→ **Set task**
Within the material below, find each line bearing the word "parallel" and present it.

→ **Dataset records**
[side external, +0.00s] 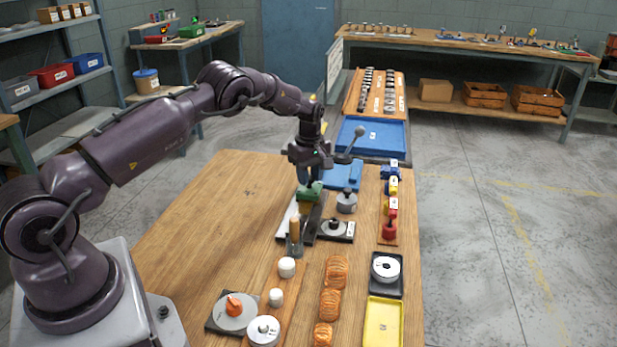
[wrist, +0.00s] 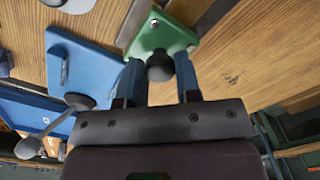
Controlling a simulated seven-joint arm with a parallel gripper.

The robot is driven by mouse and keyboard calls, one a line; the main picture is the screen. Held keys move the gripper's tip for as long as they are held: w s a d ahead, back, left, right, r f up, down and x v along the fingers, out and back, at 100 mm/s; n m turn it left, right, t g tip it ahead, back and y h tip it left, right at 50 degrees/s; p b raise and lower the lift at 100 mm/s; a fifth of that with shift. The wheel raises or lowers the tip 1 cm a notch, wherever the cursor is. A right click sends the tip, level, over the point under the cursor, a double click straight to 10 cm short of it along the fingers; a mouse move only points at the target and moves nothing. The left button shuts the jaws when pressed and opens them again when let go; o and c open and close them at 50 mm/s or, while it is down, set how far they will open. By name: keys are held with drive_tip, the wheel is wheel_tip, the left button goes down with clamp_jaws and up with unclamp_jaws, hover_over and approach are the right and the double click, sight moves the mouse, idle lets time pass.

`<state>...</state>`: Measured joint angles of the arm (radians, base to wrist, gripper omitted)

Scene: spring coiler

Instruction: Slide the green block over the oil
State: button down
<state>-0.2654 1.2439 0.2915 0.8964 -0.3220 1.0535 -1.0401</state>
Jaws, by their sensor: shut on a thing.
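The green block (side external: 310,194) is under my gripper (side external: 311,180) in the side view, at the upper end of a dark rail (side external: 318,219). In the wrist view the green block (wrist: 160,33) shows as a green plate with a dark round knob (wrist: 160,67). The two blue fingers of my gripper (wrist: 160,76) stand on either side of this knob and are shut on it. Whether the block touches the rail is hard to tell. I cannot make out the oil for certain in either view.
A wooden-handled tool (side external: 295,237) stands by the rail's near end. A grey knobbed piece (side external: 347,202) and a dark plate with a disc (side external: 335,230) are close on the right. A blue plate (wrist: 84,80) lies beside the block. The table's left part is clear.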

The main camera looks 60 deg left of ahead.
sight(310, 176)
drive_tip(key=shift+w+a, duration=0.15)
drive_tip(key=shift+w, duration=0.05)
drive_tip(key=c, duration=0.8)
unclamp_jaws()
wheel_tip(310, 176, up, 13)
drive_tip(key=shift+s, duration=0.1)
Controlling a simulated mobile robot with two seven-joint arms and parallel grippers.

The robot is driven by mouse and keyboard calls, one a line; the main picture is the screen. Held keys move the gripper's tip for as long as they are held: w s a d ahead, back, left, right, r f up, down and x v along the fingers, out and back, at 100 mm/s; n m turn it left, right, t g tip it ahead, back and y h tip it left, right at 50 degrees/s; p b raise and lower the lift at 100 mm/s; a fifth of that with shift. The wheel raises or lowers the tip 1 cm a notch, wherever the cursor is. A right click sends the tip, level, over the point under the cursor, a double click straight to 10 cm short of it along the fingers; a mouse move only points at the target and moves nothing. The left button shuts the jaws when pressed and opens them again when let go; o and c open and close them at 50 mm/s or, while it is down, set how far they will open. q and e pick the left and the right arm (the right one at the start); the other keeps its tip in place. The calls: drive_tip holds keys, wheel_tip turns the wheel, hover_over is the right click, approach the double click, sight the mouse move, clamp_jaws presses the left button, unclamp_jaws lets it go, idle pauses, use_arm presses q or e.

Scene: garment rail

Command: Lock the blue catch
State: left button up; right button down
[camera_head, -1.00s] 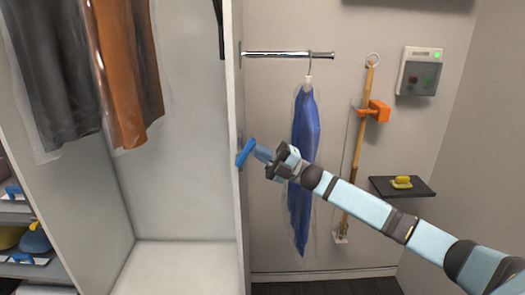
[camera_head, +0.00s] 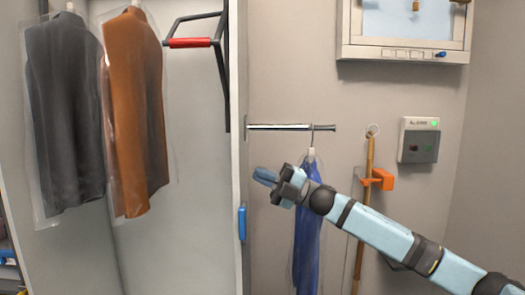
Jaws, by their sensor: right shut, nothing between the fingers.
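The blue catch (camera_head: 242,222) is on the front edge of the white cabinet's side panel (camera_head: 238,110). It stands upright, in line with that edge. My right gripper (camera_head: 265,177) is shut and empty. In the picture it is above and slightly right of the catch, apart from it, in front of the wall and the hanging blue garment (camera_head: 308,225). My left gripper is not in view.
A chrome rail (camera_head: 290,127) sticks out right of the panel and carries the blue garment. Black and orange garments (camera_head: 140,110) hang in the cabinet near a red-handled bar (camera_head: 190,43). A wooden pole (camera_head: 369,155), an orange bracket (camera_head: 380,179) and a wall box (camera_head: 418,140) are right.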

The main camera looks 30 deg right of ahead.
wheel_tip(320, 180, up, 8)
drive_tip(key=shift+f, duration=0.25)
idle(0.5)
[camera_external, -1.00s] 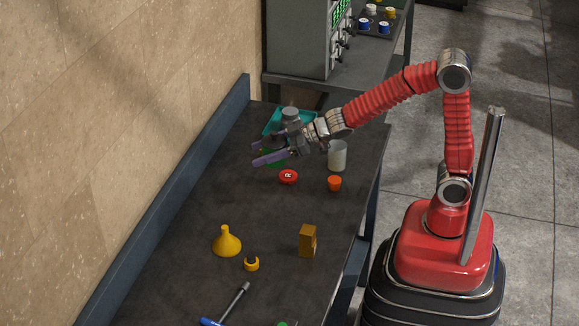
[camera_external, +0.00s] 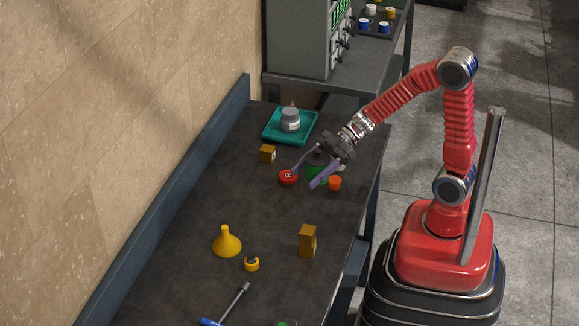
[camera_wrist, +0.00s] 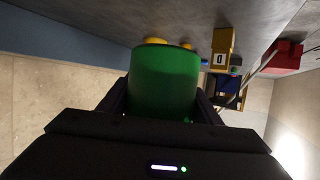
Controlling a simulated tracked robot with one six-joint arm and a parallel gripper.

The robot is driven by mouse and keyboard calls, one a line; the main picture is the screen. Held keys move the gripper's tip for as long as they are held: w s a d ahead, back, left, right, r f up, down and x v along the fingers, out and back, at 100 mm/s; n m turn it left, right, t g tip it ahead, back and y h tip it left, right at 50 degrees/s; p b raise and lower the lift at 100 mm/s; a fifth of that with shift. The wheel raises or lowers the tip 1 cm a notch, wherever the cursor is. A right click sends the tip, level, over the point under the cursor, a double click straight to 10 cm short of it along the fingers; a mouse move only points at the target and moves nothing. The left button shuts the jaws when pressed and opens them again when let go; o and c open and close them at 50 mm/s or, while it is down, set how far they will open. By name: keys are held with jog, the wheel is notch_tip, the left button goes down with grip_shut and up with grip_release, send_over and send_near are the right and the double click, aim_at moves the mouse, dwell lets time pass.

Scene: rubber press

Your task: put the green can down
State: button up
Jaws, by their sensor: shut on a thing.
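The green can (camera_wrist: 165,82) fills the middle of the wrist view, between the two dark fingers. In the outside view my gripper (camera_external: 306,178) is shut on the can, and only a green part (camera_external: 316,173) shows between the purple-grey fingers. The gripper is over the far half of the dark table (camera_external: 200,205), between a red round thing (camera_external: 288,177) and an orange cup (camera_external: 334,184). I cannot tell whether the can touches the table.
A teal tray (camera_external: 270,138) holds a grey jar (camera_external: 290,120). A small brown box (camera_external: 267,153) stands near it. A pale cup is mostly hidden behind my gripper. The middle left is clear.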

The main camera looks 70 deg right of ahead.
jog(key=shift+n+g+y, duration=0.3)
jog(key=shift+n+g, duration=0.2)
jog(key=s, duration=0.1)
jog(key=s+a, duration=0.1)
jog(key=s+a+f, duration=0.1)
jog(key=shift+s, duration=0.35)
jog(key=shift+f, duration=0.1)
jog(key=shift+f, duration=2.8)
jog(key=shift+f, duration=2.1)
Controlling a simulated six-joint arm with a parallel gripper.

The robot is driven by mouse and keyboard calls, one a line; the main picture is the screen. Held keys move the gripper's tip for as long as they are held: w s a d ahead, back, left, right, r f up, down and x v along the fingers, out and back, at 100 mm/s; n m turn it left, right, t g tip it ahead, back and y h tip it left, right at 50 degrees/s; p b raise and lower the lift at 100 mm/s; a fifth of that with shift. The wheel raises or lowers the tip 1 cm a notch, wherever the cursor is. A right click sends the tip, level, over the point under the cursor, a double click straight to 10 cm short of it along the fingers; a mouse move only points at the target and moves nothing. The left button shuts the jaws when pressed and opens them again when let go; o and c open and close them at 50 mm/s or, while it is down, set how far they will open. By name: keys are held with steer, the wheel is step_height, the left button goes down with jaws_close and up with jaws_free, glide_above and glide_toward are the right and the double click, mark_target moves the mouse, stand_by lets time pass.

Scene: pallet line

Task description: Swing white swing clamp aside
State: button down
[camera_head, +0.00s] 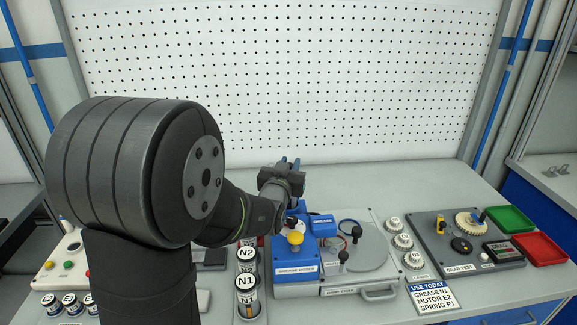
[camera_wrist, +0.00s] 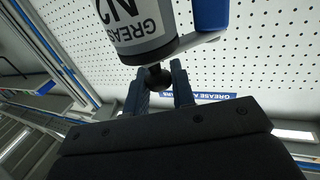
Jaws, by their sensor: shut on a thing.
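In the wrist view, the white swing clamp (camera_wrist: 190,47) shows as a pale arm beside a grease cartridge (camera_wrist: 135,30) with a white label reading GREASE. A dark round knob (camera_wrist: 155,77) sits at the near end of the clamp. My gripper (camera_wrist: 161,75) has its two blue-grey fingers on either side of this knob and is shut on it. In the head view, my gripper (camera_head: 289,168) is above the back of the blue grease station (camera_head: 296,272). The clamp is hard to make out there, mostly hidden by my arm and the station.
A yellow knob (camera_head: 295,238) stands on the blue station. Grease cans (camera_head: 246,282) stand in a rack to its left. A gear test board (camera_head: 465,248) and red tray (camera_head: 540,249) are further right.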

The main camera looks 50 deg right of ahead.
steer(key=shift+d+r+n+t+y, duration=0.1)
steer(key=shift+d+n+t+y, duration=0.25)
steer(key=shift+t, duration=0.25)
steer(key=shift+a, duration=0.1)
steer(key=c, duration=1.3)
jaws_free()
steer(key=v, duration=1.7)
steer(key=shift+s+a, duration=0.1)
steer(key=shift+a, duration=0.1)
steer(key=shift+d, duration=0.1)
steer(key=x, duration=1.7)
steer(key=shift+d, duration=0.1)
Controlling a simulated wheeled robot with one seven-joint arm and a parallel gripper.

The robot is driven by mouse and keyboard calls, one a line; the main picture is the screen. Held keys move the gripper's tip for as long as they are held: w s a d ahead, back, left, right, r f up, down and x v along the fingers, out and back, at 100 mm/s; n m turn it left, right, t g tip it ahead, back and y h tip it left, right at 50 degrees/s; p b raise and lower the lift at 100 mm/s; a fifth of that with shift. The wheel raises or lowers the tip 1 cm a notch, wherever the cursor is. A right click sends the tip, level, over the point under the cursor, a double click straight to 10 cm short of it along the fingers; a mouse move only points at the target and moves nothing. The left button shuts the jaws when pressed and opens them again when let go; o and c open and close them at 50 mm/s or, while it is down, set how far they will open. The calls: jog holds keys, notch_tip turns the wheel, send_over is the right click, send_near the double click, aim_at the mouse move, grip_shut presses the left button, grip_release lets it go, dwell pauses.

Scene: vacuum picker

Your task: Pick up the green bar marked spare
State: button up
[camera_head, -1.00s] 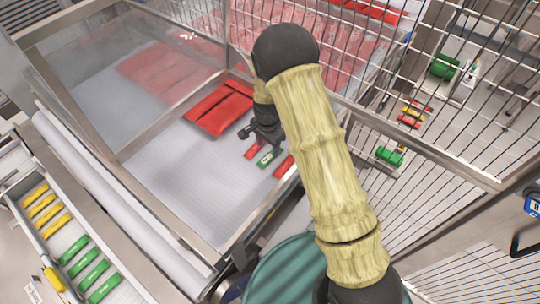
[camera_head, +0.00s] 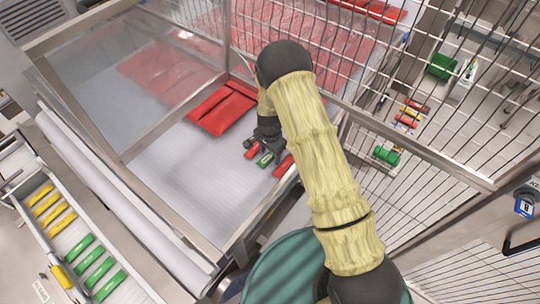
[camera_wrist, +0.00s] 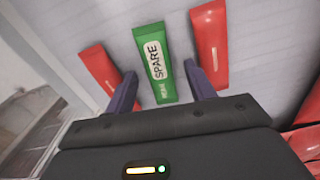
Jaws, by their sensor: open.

→ **The result**
Controlling a simulated seven-joint arm with a parallel gripper.
Controlling a simulated mobile robot with two seven-joint arms and parallel grippers.
Controlling a simulated tracked robot with one six-joint arm and a parallel gripper.
Controlling a simulated six-joint arm with a parallel gripper.
Controlling a simulated wheeled robot with one seven-joint arm and a parallel gripper.

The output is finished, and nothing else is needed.